Its no secret that Australia is currently in the midst of a rental crisis. With many residential properties sitting empty due to foreign ownership, a spiralling cost of living, and general lack of affordable housing, renters have been feeling the squeeze for years already.
Pensioners in particular have been the most affected by this crisis. With few options to increase their income, they have had to bear the brunt of the rising rent costs and a declining quality of housing as well. Many are now paying exorbitant prices for houses and units that are not up to scratch.
Regional pensioners are even worse off. Many retirees are moving to regional areas after selling their houses in major cities. While these retirees are giving regional Australian economy a significant lifeline, they are unfortunately also driving up accommodation prices for retirees a who are long term residents of the area.
Annemarrie King has experienced this struggle more than most. Speaking to Channel 9 News, she revealed that she will soon be forced to spend almost half her fortnightly aged pension on her two-bedroom unit in South Tamworth when her lease is renewed in December.

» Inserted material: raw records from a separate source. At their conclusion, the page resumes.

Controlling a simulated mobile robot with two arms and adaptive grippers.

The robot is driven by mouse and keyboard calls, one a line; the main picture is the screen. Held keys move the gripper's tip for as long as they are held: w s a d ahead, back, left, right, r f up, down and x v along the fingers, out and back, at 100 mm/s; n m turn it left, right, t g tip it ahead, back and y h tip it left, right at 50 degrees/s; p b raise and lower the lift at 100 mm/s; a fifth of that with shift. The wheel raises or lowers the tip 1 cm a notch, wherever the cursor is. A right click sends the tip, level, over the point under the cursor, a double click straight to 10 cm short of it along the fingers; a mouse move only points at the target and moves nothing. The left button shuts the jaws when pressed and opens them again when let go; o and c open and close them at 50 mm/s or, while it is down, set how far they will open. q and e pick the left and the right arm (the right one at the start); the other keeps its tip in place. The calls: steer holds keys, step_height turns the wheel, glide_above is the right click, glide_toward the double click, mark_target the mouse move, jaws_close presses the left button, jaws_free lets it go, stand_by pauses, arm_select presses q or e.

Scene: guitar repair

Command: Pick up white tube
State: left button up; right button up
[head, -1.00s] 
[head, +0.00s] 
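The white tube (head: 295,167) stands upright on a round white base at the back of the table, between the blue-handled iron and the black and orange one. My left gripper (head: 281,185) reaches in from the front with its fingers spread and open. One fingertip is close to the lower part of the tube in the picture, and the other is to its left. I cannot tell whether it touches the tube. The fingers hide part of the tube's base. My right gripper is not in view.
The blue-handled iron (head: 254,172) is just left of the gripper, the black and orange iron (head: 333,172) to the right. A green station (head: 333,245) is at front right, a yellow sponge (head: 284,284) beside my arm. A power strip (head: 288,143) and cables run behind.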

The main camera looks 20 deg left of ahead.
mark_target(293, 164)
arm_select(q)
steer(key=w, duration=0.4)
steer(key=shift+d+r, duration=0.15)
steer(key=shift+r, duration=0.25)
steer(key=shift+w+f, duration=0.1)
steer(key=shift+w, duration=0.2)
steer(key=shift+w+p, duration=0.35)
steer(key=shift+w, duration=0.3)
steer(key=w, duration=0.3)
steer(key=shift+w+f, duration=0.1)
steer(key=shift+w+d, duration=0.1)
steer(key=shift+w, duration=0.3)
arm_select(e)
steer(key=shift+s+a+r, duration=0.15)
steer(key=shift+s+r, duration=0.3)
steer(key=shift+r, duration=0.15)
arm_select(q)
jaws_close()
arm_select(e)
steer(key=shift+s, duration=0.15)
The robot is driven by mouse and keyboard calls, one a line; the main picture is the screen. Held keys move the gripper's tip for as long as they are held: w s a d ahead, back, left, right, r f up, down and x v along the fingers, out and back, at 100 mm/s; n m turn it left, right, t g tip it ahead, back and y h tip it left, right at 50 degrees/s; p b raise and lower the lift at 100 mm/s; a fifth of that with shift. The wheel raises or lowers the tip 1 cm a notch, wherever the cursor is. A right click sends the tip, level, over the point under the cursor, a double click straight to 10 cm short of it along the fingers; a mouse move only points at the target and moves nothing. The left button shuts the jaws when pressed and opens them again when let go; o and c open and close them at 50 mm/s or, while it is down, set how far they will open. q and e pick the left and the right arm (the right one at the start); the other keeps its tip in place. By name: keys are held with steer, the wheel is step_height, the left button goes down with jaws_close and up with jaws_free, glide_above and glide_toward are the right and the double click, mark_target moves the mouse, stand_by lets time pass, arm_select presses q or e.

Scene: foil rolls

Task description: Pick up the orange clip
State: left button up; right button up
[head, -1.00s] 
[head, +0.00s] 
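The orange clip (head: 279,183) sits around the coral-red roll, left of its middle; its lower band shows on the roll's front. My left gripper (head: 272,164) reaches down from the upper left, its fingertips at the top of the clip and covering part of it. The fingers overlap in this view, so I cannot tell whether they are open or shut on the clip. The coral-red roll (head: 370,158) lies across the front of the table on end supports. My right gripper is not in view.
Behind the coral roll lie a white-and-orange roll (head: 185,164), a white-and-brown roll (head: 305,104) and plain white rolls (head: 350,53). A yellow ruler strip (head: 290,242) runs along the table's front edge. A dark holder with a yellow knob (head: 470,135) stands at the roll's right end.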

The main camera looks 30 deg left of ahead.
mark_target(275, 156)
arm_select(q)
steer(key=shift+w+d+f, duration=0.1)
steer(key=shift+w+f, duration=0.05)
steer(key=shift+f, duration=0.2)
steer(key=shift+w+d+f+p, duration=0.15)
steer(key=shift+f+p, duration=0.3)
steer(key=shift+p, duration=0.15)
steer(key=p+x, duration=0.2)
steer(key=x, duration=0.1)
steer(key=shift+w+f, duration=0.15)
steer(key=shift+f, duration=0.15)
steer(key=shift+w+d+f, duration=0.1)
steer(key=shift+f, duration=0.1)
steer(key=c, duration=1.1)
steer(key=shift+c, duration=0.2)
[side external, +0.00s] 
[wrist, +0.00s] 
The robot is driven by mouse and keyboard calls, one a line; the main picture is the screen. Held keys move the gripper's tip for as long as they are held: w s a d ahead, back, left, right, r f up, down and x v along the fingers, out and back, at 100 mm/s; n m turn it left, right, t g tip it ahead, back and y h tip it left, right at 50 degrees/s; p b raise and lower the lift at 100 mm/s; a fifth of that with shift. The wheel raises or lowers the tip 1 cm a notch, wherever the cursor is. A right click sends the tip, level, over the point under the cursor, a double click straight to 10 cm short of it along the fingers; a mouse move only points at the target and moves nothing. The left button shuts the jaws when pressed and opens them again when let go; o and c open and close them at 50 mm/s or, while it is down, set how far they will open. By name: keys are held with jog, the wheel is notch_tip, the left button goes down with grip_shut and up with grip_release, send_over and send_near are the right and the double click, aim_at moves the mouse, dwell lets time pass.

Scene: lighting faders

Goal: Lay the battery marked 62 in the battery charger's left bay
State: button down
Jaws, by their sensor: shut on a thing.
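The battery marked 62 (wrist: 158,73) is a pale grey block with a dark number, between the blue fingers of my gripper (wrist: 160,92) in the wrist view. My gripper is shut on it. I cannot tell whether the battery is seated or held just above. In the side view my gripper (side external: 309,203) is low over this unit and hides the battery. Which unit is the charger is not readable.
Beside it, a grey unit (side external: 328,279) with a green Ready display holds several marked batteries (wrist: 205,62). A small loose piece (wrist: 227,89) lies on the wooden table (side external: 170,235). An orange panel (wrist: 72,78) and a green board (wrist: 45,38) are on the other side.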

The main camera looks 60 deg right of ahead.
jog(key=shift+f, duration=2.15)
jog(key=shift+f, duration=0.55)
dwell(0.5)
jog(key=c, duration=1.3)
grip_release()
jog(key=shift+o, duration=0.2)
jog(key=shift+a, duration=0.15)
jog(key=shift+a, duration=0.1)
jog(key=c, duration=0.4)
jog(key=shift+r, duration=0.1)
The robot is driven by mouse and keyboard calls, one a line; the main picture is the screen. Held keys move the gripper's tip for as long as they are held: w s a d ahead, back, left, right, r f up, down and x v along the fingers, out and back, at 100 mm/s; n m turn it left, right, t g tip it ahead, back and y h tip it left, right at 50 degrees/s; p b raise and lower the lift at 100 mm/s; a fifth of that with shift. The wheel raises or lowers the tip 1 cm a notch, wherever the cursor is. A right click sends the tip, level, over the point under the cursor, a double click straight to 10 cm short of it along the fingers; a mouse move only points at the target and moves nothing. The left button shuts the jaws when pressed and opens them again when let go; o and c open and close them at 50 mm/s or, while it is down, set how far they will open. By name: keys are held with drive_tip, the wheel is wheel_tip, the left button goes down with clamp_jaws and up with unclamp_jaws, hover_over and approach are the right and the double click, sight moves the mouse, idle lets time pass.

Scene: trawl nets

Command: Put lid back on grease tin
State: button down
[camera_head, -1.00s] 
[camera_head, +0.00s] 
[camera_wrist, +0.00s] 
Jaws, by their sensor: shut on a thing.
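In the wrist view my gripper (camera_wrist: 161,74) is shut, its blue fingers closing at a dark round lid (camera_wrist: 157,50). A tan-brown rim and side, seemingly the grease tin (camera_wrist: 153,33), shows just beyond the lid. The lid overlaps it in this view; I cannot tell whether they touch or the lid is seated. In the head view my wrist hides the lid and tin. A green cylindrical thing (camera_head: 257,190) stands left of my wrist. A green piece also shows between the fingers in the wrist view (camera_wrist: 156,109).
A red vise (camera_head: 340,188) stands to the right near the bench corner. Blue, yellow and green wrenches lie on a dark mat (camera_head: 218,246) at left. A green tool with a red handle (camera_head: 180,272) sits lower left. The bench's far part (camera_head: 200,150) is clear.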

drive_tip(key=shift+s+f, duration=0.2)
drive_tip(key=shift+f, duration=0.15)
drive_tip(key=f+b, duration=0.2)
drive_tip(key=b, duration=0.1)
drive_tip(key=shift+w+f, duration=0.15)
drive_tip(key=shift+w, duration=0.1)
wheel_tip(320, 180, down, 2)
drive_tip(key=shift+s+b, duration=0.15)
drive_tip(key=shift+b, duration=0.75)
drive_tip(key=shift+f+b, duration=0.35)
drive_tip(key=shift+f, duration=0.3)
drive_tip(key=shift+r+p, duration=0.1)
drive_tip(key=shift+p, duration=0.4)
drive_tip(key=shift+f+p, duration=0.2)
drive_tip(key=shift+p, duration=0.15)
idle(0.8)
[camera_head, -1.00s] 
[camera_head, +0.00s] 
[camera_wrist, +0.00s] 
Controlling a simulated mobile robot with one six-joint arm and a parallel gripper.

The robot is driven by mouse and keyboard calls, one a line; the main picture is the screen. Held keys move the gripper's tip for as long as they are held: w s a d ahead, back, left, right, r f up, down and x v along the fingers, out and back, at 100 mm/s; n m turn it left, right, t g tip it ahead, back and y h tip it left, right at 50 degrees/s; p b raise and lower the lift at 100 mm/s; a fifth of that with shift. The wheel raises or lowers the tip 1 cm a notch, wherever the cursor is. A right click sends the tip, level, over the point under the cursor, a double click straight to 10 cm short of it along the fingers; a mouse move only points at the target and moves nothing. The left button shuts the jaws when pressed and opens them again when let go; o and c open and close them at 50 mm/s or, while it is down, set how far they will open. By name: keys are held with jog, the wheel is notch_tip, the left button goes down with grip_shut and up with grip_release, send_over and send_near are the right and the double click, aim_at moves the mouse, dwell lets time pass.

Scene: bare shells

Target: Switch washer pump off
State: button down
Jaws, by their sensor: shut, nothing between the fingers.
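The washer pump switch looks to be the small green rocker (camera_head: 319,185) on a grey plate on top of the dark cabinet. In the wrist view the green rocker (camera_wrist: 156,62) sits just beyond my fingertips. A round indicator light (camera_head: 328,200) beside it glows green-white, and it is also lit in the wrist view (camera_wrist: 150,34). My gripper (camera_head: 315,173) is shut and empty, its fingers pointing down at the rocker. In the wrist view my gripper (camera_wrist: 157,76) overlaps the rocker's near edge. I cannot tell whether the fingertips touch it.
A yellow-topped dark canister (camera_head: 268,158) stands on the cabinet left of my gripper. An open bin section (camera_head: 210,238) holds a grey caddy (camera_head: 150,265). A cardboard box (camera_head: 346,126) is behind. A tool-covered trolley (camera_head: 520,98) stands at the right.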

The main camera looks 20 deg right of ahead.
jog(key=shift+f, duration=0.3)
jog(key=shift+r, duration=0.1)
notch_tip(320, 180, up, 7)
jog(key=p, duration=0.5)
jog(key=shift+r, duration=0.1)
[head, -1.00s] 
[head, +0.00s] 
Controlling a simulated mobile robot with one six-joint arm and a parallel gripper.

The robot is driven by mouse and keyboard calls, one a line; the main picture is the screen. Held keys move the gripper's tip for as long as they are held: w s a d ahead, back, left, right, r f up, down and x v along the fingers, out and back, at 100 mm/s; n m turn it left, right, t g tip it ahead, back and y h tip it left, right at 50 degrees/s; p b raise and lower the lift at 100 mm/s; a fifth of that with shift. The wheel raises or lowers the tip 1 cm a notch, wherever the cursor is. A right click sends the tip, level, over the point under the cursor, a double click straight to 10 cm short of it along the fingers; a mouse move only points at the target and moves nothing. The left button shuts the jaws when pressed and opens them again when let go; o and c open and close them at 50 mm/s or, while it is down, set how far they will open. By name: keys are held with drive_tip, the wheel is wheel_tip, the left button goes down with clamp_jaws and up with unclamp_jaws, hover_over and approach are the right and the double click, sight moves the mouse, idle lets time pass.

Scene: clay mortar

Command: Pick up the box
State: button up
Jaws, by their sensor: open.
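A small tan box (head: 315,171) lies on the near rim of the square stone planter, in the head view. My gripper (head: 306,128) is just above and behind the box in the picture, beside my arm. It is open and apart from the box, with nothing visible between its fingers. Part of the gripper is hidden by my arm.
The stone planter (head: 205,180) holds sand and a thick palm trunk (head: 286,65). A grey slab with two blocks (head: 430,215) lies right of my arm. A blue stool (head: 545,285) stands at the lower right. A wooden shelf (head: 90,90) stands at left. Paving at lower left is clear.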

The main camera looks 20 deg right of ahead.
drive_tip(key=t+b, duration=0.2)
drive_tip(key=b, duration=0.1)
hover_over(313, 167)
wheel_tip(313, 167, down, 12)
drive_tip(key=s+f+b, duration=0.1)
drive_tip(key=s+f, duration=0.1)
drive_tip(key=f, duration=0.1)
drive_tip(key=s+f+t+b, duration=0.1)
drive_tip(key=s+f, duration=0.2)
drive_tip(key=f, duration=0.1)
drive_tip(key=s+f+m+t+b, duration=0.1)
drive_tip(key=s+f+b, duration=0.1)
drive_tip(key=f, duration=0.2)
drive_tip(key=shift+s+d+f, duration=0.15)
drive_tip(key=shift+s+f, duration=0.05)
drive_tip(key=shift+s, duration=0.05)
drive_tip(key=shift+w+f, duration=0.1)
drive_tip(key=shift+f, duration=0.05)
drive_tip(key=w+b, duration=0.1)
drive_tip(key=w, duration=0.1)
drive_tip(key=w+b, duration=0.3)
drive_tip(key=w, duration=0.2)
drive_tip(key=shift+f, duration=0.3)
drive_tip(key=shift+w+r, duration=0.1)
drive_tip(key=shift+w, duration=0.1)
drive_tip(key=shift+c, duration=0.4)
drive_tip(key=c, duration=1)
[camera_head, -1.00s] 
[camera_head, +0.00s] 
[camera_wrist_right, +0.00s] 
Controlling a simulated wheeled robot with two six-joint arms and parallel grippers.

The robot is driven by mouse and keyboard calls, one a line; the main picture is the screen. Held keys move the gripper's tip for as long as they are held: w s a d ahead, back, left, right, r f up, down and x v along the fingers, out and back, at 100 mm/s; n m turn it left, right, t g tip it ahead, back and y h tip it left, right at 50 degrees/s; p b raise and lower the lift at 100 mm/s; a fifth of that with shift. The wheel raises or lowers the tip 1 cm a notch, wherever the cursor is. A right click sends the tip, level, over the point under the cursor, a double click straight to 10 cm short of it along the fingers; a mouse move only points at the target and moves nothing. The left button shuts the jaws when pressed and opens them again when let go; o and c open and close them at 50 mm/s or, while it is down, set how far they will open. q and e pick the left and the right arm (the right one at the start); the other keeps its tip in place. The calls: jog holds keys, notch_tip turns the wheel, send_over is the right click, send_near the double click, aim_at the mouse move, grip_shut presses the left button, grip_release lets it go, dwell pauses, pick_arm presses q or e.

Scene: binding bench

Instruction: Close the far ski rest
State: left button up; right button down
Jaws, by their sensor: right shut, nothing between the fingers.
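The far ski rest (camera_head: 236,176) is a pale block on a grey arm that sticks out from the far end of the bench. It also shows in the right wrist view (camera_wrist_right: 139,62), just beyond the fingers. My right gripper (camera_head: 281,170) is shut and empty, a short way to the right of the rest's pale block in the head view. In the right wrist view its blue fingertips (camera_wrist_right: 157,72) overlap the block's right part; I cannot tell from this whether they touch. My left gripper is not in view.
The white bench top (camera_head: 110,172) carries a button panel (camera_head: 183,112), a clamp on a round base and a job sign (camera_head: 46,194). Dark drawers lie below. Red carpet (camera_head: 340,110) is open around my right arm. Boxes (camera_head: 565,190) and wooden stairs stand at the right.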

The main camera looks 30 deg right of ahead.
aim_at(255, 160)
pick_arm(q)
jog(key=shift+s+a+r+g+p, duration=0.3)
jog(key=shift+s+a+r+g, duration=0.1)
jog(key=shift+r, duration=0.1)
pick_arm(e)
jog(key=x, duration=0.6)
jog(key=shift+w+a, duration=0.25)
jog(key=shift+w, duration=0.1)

The 69-year-old pensioner suffers from ailing health as well and requires 24/7 oxygen, which means her power bills are $200 a month even after government subsidies. King has recently received a written notice from her real estate agent that she will have to pay an extra $45 a week to bring her rent in line with the current market rates.
This means that her rent will increase from $235 per week to $280. With her limited means and very few options for other housing, King has said that she will have to simply cop the rent increase.
“I sent them an email and I said I would accept the increase because I had no choice, but that I was doing it under duress,” she told 9 News.
She is already thinking of cutting back on necessities to be able to make rent.
“I get Meals on Wheels, because as well as the lung problems, I have bad arthritis so I can’t do a lot of my own cooking anymore,” she said.
“I use Oxley Community Transport to go out and socialise because I don’t have a family here, so I’ll probably have to cut back on that, and I’ll probably have to cut back on groceries as well. In rural areas, because of the cost of fuel and transport, the cost of groceries here and services in general are high. So your dollar doesn’t go very far anymore,” she further elaborated.
“The pension should at least be consistent with what’s happening with real inflation, a realistic and practical review of what the real cost of living is and to make sure the pension is in line with that,” Grice said.
“We also want indexation of the Commonwealth rent assistance to keep pace with these rental increases that are coming through. Because by the time they pay rent, it doesn’t leave them with a lot to pay for what is now high fuel prices and groceries,” he added.